Report: Women Still Underrepresented in Cybersecurity
Brought to you by The WHIR
Women make up only 11 percent of the cybersecurity workforce, even though they tend to report higher levels of education than men, according to research published this week.
The 2017 Global Information Security Workforce Study (GISWS): Women in Cybersecurity (PDF), produced by a partnership between the Center for Cybersecurity Safety and Education, (ISC)2, and the Executive Women’s Forum, and sponsored by Frost & Sullivan, suggests there may be an easy way to meet the cybersecurity workforce supply gap, which is projected to reach 1.8 million by 2022.
The study found that 51 percent of women in cybersecurity have a masters degree or higher, compared to only 45 percent of men. More men hold undergraduate computer and information sciences degrees, by six percent, and technical degrees, by 14 percent, but the greater contributing factor to the low number of women in the field may be discrimination.

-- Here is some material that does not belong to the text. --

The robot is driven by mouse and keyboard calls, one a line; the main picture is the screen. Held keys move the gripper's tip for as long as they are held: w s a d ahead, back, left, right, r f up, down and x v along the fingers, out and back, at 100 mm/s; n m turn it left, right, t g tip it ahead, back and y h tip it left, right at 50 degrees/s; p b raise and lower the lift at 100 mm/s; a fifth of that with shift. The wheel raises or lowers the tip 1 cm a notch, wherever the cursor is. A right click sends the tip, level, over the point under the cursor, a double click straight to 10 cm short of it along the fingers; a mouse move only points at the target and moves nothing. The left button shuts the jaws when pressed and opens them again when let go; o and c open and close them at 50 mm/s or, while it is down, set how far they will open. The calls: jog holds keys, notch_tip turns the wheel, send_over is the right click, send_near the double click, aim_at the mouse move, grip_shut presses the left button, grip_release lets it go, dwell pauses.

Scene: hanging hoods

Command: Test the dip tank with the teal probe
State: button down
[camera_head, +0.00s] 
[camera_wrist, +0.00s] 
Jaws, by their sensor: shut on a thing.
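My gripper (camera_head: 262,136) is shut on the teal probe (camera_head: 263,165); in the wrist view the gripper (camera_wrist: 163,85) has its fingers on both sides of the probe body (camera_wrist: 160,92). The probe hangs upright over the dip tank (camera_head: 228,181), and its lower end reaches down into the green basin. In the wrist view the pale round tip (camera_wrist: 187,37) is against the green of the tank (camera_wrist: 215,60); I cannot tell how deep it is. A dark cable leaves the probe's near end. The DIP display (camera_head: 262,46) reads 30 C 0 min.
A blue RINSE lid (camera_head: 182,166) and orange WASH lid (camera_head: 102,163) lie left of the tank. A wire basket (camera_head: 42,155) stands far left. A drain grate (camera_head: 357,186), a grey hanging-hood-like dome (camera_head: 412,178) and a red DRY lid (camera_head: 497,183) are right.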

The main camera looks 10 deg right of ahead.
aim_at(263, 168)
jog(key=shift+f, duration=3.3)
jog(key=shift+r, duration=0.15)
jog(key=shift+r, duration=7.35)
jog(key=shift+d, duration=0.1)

Over half of women (51 percent) in cybersecurity say they have experienced discrimination, compared to 15 percent of men. Overt discrimination is experienced by only 19 percent of those reporting discrimination, while 87 percent experienced unconscious discrimination, and over half experienced an unexplained denial or delay in career advancement, according to the study. Also, while the study shows the pay gap has decreased significantly since 2015 among executive management positions, it found it has actually increased in non-managerial roles, from $4,310 two years ago to $5,000 in 2017.

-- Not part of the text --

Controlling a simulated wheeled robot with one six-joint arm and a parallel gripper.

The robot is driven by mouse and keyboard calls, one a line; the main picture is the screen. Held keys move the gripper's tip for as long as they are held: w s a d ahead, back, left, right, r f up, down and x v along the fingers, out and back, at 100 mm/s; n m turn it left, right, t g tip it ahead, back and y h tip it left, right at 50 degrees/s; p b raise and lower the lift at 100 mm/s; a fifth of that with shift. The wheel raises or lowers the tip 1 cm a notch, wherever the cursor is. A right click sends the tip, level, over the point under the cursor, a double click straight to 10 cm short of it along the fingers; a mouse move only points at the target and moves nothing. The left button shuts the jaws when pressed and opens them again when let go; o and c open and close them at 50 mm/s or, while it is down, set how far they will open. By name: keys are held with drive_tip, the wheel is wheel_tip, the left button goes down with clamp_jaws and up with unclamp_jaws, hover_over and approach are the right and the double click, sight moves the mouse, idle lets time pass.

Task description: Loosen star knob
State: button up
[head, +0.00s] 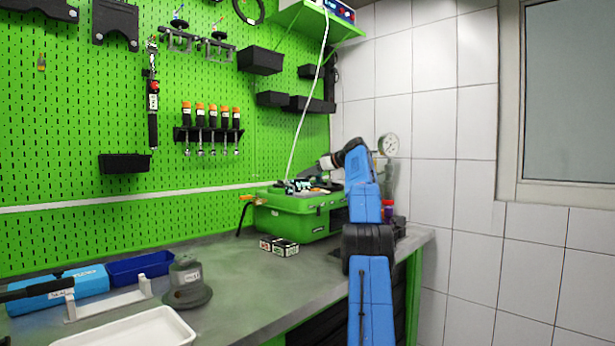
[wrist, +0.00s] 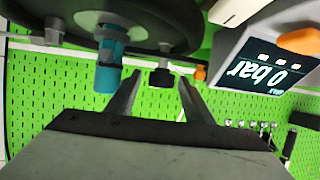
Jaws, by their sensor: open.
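In the wrist view, my gripper (wrist: 158,84) is open, with its two dark fingers spread apart. A small black knob (wrist: 161,78) on a grey stem shows in the gap between the fingertips. It looks like the star knob, but its lobes cannot be made out. I cannot tell whether the fingers touch it. In the head view, my blue arm reaches over the green pump case (head: 300,222) at the back of the bench. My fingers and the knob cannot be made out there.
A teal fitting (wrist: 108,65) hangs left of the fingers, below a large dark round part (wrist: 150,25). A display reading 0 bar (wrist: 262,70) is at right. Small boxes (head: 279,246) stand before the case. A pressure gauge (head: 388,145) is behind my arm.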

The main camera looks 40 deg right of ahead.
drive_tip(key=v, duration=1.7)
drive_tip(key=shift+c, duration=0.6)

A 2016 survey by Stratoscale showed that women hold only 12 percent of data center jobs, but that they make 17 percent more on average than their male counterparts. A January survey by Indeed showed an overall cybersecurity skills gap persisting in all ten countries considered, despite modest gains in the supply of job applicants.

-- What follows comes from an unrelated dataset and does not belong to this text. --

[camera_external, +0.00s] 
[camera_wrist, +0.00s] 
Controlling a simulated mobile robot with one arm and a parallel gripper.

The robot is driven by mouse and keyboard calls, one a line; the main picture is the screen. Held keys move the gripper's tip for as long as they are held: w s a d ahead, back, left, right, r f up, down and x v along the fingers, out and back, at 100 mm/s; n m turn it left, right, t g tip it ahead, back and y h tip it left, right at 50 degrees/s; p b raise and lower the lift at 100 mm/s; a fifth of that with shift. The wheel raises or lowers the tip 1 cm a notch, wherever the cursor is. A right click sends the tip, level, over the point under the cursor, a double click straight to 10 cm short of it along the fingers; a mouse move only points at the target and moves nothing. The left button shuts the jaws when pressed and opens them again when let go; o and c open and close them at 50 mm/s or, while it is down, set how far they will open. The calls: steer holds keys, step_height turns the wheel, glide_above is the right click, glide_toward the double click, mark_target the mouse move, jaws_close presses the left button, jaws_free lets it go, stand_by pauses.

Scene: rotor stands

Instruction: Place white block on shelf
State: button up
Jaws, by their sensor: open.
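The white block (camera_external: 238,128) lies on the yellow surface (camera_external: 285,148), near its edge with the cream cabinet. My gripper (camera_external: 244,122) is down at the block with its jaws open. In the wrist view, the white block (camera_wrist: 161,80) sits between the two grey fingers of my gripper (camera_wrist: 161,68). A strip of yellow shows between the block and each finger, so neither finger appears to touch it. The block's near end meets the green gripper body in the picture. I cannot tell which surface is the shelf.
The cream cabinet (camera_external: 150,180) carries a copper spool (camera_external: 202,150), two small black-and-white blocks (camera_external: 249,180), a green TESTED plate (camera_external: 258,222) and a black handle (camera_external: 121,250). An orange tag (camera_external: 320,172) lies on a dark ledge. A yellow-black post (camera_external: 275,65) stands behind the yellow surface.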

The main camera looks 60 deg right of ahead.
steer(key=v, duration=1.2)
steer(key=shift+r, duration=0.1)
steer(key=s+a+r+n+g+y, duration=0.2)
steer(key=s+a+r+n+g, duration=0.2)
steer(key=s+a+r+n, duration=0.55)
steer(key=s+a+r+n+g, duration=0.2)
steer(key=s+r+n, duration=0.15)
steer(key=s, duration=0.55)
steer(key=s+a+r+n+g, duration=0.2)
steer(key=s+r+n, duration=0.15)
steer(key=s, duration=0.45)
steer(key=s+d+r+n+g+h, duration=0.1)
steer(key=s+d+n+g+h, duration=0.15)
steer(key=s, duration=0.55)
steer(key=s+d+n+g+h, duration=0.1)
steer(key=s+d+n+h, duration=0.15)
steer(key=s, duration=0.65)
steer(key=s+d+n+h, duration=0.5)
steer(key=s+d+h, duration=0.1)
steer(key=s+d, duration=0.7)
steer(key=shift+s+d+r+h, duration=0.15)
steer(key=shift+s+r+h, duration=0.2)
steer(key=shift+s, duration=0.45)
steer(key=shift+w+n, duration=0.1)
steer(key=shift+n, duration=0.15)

The number of women employed by tech giants is higher than that in cybersecurity, but the industry has been seeking to boost diversity for years, and disturbingly common attitudes towards women in technology have been highlighted by incidents such as Gamergate.
“Companies must take swift and considerable actions to engage, develop, and retain women in the field or the global workforce gap will continue to grow year over year,” the study concludes.
“Executives should proactively determine if their organizational culture is one that welcomes and values women, or enables behaviors that intentionally or unintentionally deter women from joining and succeeding in the cybersecurity profession. Identifying and sponsoring high potential women for advancement and enrolling them in mentorship and leadership development programs increases job satisfaction and engagement as well as provides women with a sense of being valued.”